EXCLUSIVE: Deadline can reveal a teaser for German director Timm Kröger’s black-and-white drama The Theory Of Everything, set against the backdrop of a 1960s physics congress in the Swiss Alps, ahead of its world premiere in Competition in Venice on Saturday.
German actor Jan Bülow plays a physic Ph.D student who travels to the conference with his doctoral advisor (Hanns Zischler) to listen to an Iranian scientist talk about a ground-breaking theory of quantum mechanics.
The meeting takes a strange turn-of-events when the guest speaker fails to materialize, and a German physicist attending the meeting is found dead.
The film marks the directorial feature debut of Kröger, who is also a cinematographer with credits including The Council Of Birds.
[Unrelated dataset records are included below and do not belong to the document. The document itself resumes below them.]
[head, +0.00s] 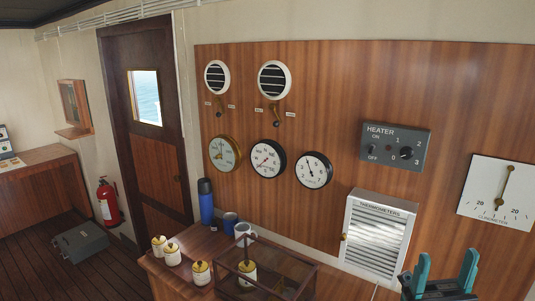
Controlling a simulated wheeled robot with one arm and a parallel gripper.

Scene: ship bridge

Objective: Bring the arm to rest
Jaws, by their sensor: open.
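My gripper (443,272) shows at the lower right of the head view, with two teal fingers pointing up and spread apart. It is open, and nothing shows between the fingers. It is in front of the wooden wall panel, to the right of the white louvred thermometer box (375,239). The rest of my arm is cut off by the bottom edge of the picture.
A wooden counter (165,283) holds several lidded white jars, a blue flask (206,202), mugs and a glass-sided case (287,268). The panel carries gauges, a heater control (394,146) and a clinometer (498,190). Floor shows at left, with a grey case (80,242) and extinguisher (108,202).

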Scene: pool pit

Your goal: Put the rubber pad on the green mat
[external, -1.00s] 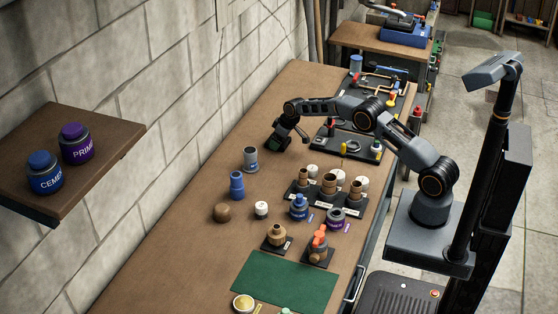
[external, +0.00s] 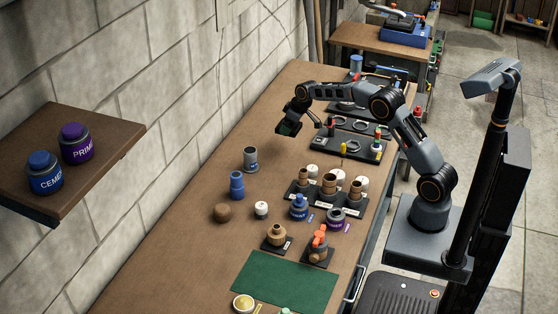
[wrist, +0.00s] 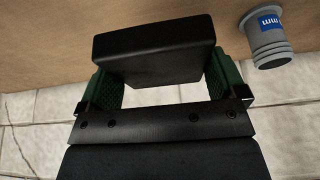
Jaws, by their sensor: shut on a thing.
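The rubber pad (wrist: 152,50) is a thick black block. In the wrist view it sits between the two green-lined fingers of my gripper (wrist: 158,82), which is shut on it. In the external view my gripper (external: 287,129) is above the far part of the bench, near the wall, and the pad is hard to tell apart from it. The green mat (external: 285,281) lies flat on the near part of the bench, well away from my gripper, and its visible surface is bare.
A grey cylinder (external: 250,158) stands below my gripper in the picture; it also shows in the wrist view (wrist: 268,38). Blue fittings (external: 237,185), a brown cap (external: 222,212), a white cap (external: 261,209) and several fittings on black stands (external: 327,200) lie between gripper and mat.

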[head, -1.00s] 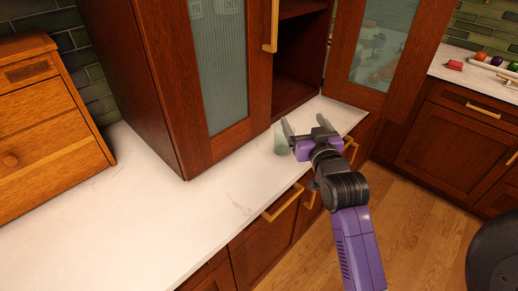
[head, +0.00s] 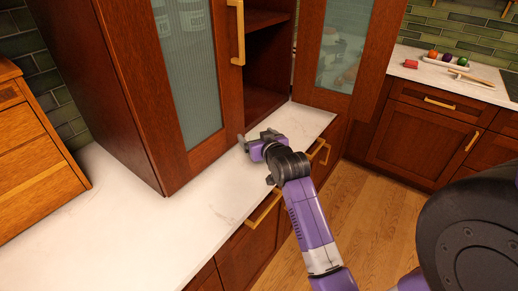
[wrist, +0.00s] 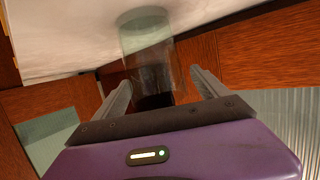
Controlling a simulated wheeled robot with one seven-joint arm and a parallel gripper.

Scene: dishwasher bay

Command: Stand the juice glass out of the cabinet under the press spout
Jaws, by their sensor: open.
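The juice glass (wrist: 147,45) shows in the wrist view as a clear, greenish cylinder on the white counter, outside the cabinet; that view looks upside down. It lies ahead of my gripper (wrist: 162,80), in line with the gap between the two fingers. I cannot tell how far it reaches between them. My gripper is open, and no finger clearly touches the glass. In the head view my gripper (head: 258,140) is low over the counter by the cabinet's front, and the glass is hidden there. I cannot make out a press spout in either view.
The cabinet (head: 110,95) stands on the counter (head: 130,225), with its right glass door (head: 345,50) swung open. A wooden drawer box (head: 35,150) stands at left. The counter's left part is clear. A fruit tray (head: 445,62) sits on the far counter.

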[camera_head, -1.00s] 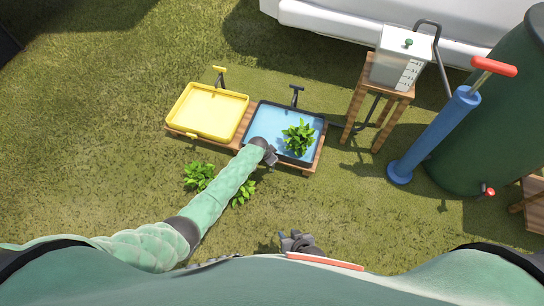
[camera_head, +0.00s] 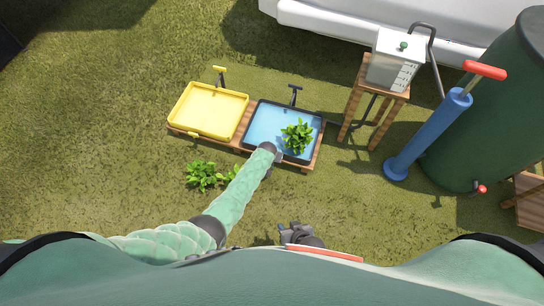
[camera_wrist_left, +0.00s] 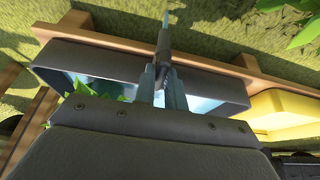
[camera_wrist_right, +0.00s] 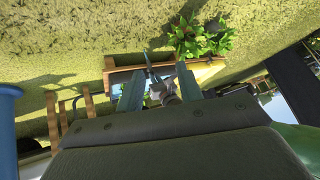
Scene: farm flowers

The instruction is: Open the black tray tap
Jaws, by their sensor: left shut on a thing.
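The black tray (camera_head: 246,143) holds blue water and a green leafy plant (camera_head: 297,135). My left gripper (camera_head: 278,157) is at its front wall in the head view. In the left wrist view, my left gripper (camera_wrist_left: 163,85) is shut on the dark black tray tap (camera_wrist_left: 163,45), which sticks out from the tray wall (camera_wrist_left: 110,62). The tap is hidden behind my gripper in the head view. My right gripper (camera_head: 295,232) is close to my body; the right wrist view shows its fingers (camera_wrist_right: 158,92) apart with nothing held between them.
A yellow tray (camera_head: 208,112) stands left of the black one on a wooden stand. Leafy plants (camera_head: 203,176) lie on the grass in front. To the right are a white tank (camera_head: 396,65) on a wooden stool, a blue pump (camera_head: 428,135) and a green barrel (camera_head: 490,110).

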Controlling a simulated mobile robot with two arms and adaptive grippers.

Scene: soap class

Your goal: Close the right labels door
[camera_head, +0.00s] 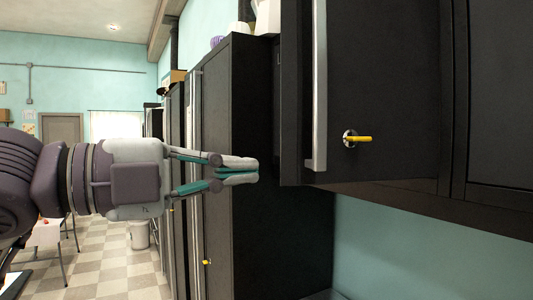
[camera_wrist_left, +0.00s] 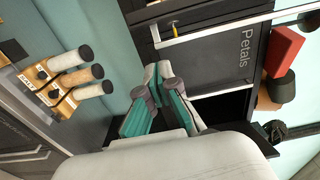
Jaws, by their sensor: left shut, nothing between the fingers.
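A black wall cabinet door (camera_head: 385,85) fills the right of the head view. It has a long silver handle (camera_head: 319,90) and a yellow key (camera_head: 357,139). Its left edge appears to stand out from the cabinet, slightly ajar; how far is hard to tell. No label is readable on it. My left gripper (camera_head: 258,170) is shut and empty, its tips just left of the door's lower left corner; contact cannot be told. In the left wrist view the closed fingers (camera_wrist_left: 160,75) point toward a dark panel with a pale handle (camera_wrist_left: 210,34). My right gripper is out of view.
A tall black cabinet (camera_head: 245,130) stands behind my left gripper. In the wrist view, a panel reads "Petals" (camera_wrist_left: 246,48), and a wooden rack with bottles (camera_wrist_left: 70,83) is at left. Open checkered floor (camera_head: 105,255) lies lower left in the head view.

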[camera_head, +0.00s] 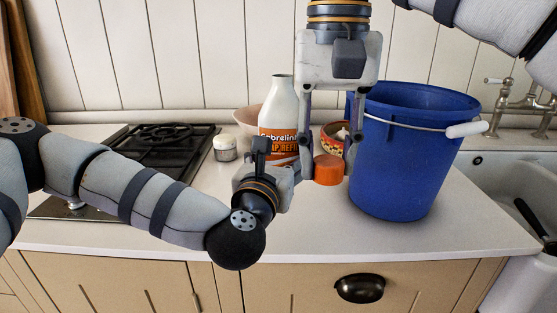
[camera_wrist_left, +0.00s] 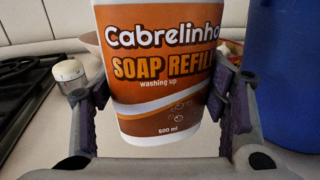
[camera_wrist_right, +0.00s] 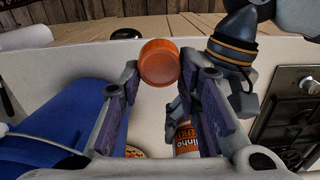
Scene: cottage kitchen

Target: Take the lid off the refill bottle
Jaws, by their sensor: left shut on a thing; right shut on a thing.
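The white refill bottle (camera_head: 283,100) with an orange "Soap Refill" label stands upright on the counter, its neck bare. My left gripper (camera_wrist_left: 165,105) is shut on it, a finger on each side of the label in the left wrist view; in the head view my wrist hides the bottle's lower part. The orange lid (camera_head: 328,170) is apart from the bottle, to its right and nearer the counter's front. My right gripper (camera_wrist_right: 160,70) is shut on the lid, which sits between its fingertips and also shows in the right wrist view (camera_wrist_right: 160,60).
A large blue bucket (camera_head: 402,170) with a white-gripped handle stands close to the right of my right gripper. A patterned bowl (camera_head: 333,134) is behind the lid. The sink (camera_head: 500,172) is at right. The front counter is clear.

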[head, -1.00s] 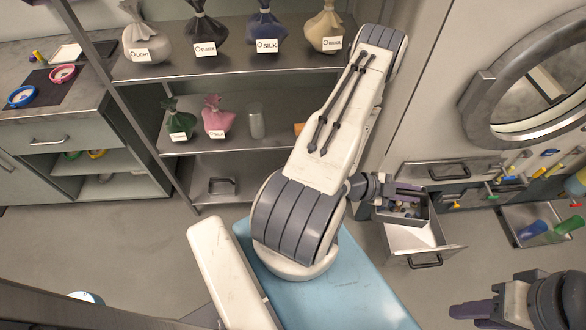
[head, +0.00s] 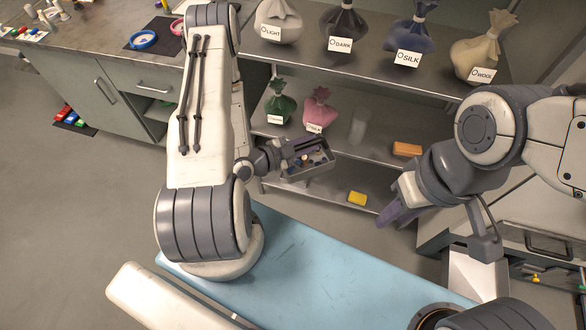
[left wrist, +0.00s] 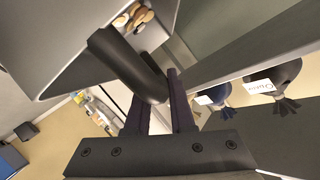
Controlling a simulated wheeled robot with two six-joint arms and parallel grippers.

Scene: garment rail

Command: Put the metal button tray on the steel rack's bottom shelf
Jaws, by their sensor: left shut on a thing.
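The metal button tray (head: 318,168) is a grey open box with small buttons in it. My left gripper (head: 290,150) is shut on the tray's dark handle (left wrist: 128,62) and holds the tray up in front of the steel rack. In the left wrist view the tray (left wrist: 85,38) fills the upper left, with some buttons at its edge. The rack's bottom shelf (head: 335,189) shows below and behind the tray; its left part is partly hidden by the tray and my left arm. My right gripper (head: 392,213) is near the shelf's right end; its jaw opening is unclear.
A yellow block (head: 357,198) lies on the bottom shelf. The middle shelf holds a green bag (head: 279,105), a pink bag (head: 319,108), a clear cylinder (head: 358,127) and an orange block (head: 407,149). Labelled bags stand above. A blue-topped surface (head: 310,265) lies in front.

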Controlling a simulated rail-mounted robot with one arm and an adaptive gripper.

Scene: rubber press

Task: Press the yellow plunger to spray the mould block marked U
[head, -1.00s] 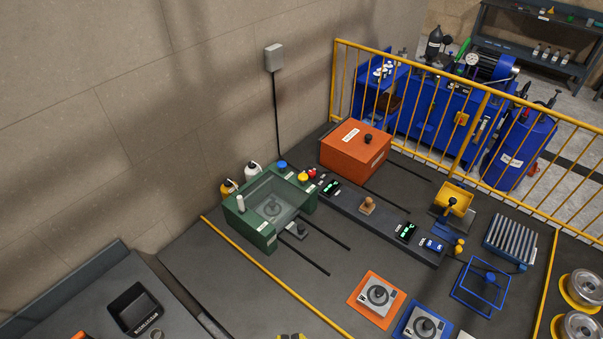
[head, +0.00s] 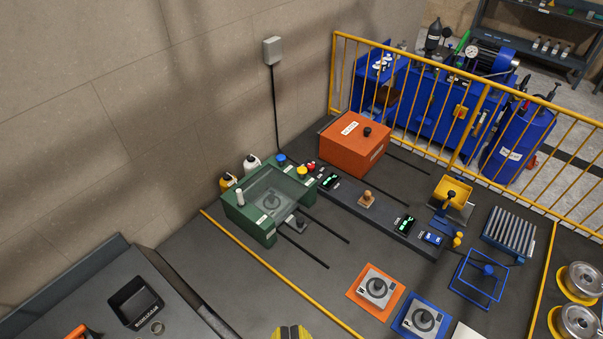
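The yellow plunger (head: 302,171) is a small round yellow knob at the right end of the green box (head: 262,233), between a blue and a red knob. A mould block (head: 271,202) shows dimly under the box's clear cover; I cannot read its mark. Two more grey mould blocks lie in front, one (head: 377,287) on an orange mat and one (head: 423,319) on a blue mat. Their letters are too small to read surely.
An orange box (head: 353,146) stands behind the green box. A dark console (head: 388,222) with green displays and a wooden stamp (head: 367,198) runs to the right. Dark bench lies open before the green box.

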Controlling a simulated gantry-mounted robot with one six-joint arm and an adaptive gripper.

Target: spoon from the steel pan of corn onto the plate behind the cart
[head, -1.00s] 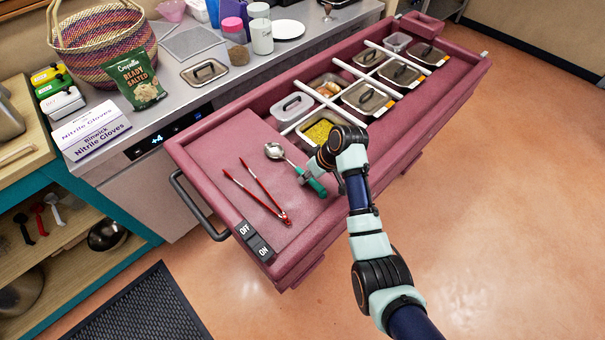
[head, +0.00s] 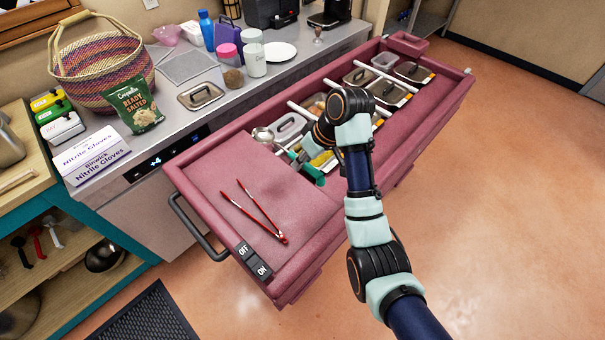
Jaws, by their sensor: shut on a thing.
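My gripper (head: 302,160) is shut on a spoon with a steel bowl (head: 263,135) and a green handle (head: 314,175). The spoon is held above the cart (head: 225,172), its bowl pointing toward the back left. The bowl looks empty. The steel pan of corn (head: 324,161) is set in the cart, mostly hidden behind my gripper and wrist; only a little yellow shows. The white plate (head: 281,52) lies on the counter behind the cart and looks empty.
Red tongs (head: 259,213) lie on the cart's flat left part. On the counter are a loose steel lid (head: 200,96), a pink-lidded jar (head: 230,66) and a white-lidded jar (head: 253,55), these jars left of the plate.

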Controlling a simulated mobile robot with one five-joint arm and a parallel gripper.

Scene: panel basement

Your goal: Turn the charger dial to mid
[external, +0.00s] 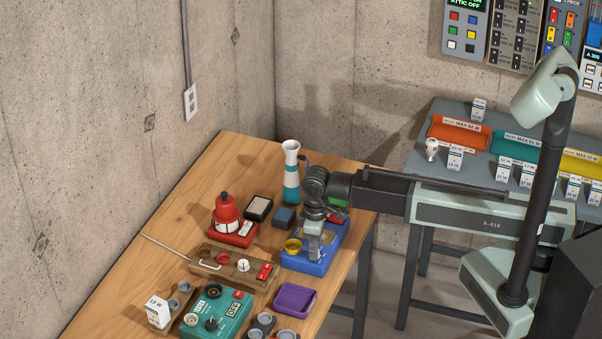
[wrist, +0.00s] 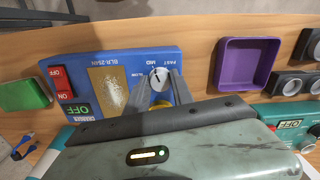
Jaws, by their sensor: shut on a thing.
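The blue charger (external: 318,266) stands on the wooden table in the external view. It also shows in the wrist view (wrist: 115,62), with a red ON/OFF switch (wrist: 62,82) and a green OFF display (wrist: 80,110). Its small white dial (wrist: 158,77) sits below the printed words SLOW, MID and FAST. A dark mark on the dial seems to face the MID side; it is too small to be sure. My gripper (wrist: 162,88) is shut on the dial, one finger at each side. In the external view my gripper (external: 313,246) points down at the charger and hides the dial.
A yellow part (external: 293,246) is close beside my fingers. A purple tray (external: 295,300) stands in front of the charger, and a teal device (external: 215,315) is further front. A white and teal flask (external: 291,172) stands behind. The table's right edge is close to the charger.

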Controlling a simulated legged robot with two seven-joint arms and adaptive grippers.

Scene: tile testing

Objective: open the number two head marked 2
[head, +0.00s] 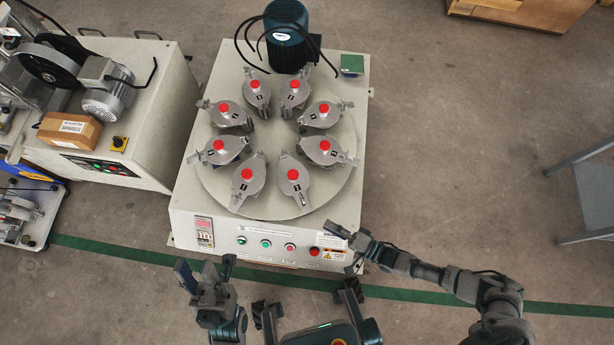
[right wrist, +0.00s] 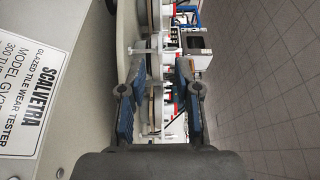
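A round turntable (head: 277,205) on a pale machine carries a ring of several grey metal heads with red knobs, such as a front-left head (head: 247,182) and a front-right head (head: 294,182). Their small number labels are too small to read surely, so I cannot tell which one is marked 2. My right gripper (head: 345,248) is at the machine's front right corner, apart from the heads in the head view. In the right wrist view its blue-padded fingers (right wrist: 159,98) are apart, with metal edges visible between or beyond them. My left gripper (head: 206,269) is open and empty before the front left.
A dark motor (head: 287,38) with black cables stands at the turntable's back. The front panel has several buttons (head: 266,244). Another machine with a cardboard box (head: 69,131) stands left. A grey metal frame (head: 590,200) is at the right. The floor between is clear.
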“This film began – it has become a cliché to say – as a dream; a strange yet uncannily familiar mountainscape, a physicist’s congress that, of course, never seems to take place, and a love story engulfed by an amorphous «conspiracy» that remains opaque to the end,” he says in a director’s statement.
“This film is supposed to feel like a dream; one that is allowed to be as strange as it is entertaining, and which also repeatedly recurs to a cinema of yesteryear – or rather: to an amalgamated memory-image of cinema, sort of as if Hitchcock and Lynch (and countless others, known or forgotten) made love on the carpet of an old hotel lobby.”
The German-Austrian-Swiss co-production is produced by Heino Deckert and Tina Börner at MA.JA.DE and Viktoria Stolpe and Kröger, under the banner of their company The Barricades.
Co-producers are Austria’s Panama Film and Switzerland’s Catpics.
Charades is handling international sales and Anonymous Content is overseeing North America.